As I was watching Twilight again this weekend, a certain scene reminded me of an ex-boyfriend, who had an odd infatuation with girls in pony tails. He loved it when I would wear my hair up in a pony tail. He liked to lightly tug on it. Nothing naughty. (I was only seventeen after all) Often when I wear my hair up, I think of either my ex or this scene in twilight.
For some reason I never put the two together. I never thought about the two at the same time. This boyfriend was ordinary; a thin and blond. He liked to think he resembled the lead singer from Lifehouse. This of course was when the band came out and “Hanging by a moment” made my little teen heart swoon.

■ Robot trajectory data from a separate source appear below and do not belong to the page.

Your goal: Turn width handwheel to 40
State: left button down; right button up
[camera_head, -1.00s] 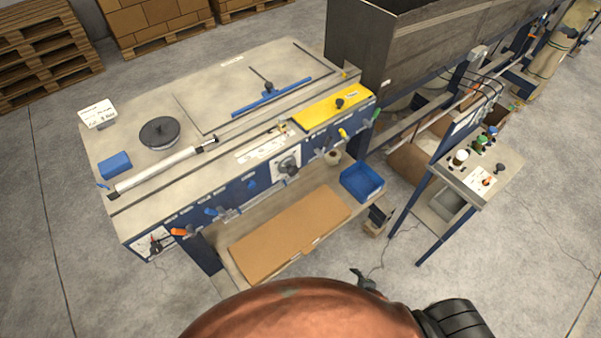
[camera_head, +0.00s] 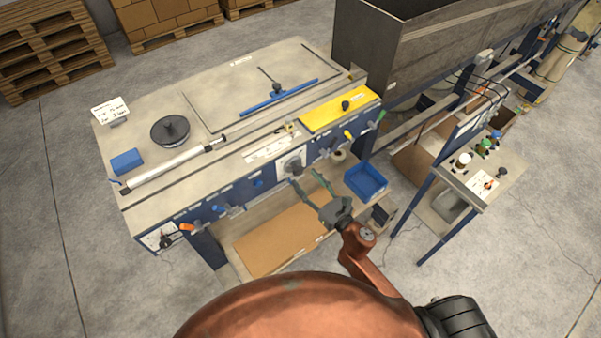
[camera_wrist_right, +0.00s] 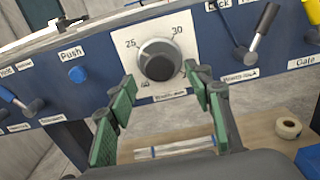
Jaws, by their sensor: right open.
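The width handwheel is a dark round knob on a pale square dial plate, on the blue front panel of the machine. It shows in the head view (camera_head: 292,167) and, larger, in the right wrist view (camera_wrist_right: 158,60). Numbers 25 and 30 can be read on the upper dial; the lower ones are partly hidden. My right gripper (camera_head: 309,183) is open in front of the handwheel, with its green-padded fingers (camera_wrist_right: 157,97) apart below and to either side of the knob, and nothing between them. The left gripper is not in view.
A blue push button (camera_wrist_right: 77,74) sits left of the dial, and a lever (camera_wrist_right: 262,35) stands to its right. Below are a shelf with a cardboard sheet (camera_head: 280,240), a blue bin (camera_head: 365,181) and a tape roll (camera_wrist_right: 288,128). A control stand (camera_head: 478,170) is at right.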

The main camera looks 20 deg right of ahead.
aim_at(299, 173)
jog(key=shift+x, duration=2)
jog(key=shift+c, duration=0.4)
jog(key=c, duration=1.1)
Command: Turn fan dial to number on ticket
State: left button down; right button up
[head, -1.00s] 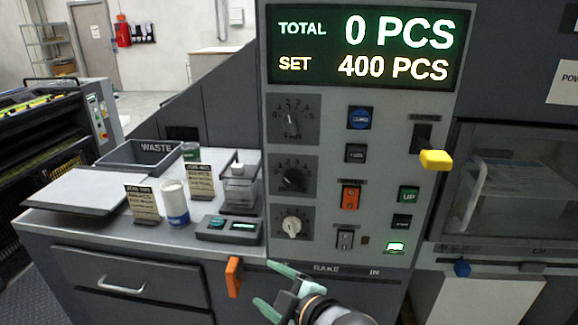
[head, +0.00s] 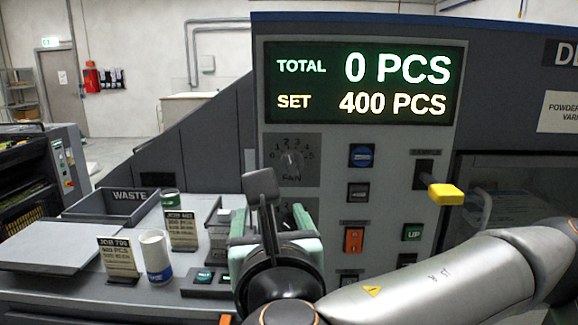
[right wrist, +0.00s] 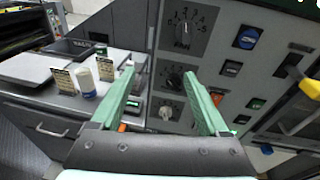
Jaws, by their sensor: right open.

He worked as a prep cook at a local seafood restaurant and because of this always smelled slightly like fried cod. He was a high school dropout who swore his eternal devotion to me. I found out years later he cheated several times, of course by then I wasn’t too upset about it. What did I expect, right? He was friends with a lot of my friends, including the Mr. who lived next door to him. Years later R told me that he and all their friend always wondered why I settled for that guy.
Really there wasn’t anything that exciting about my relationship with B. It was short and much like Deana Carter; the fields have grown over now… (Oh, how poetic am I) I honestly don’t know why I dated him for so long and this is my hypothesis. I am a firm believer in things happening for a reason. I feel that my relationship with B happened so I could learn the following things.
1. To realize that no matter how hard you scrub the smell of fish does not get out of your clothes.
2. Sweater vests will never look good on a man.
3. Guys do not appreciate having the song “Creep” put on a mixed CD for them.
The biggest thing that came from my dating B was months after breaking up I asked the Mr. to prom. I never would have talked to him in the first place had it not been for B. As neighbors I spent a lot of time standing there looking stupid as the guys talked about carburetors and pistons. Once I broke things off with B, I kept in contact with Mr., we ran in the same circles and months later we found ourselves dating. I was hesitant to date R; I didn’t want a repeat of my previous relationship. Of course I couldn’t have been more wrong. Everything that was wrong with my previous relationship the Mr. made it right. And best of all he doesn’t resemble the lead singer of a Christian rock band.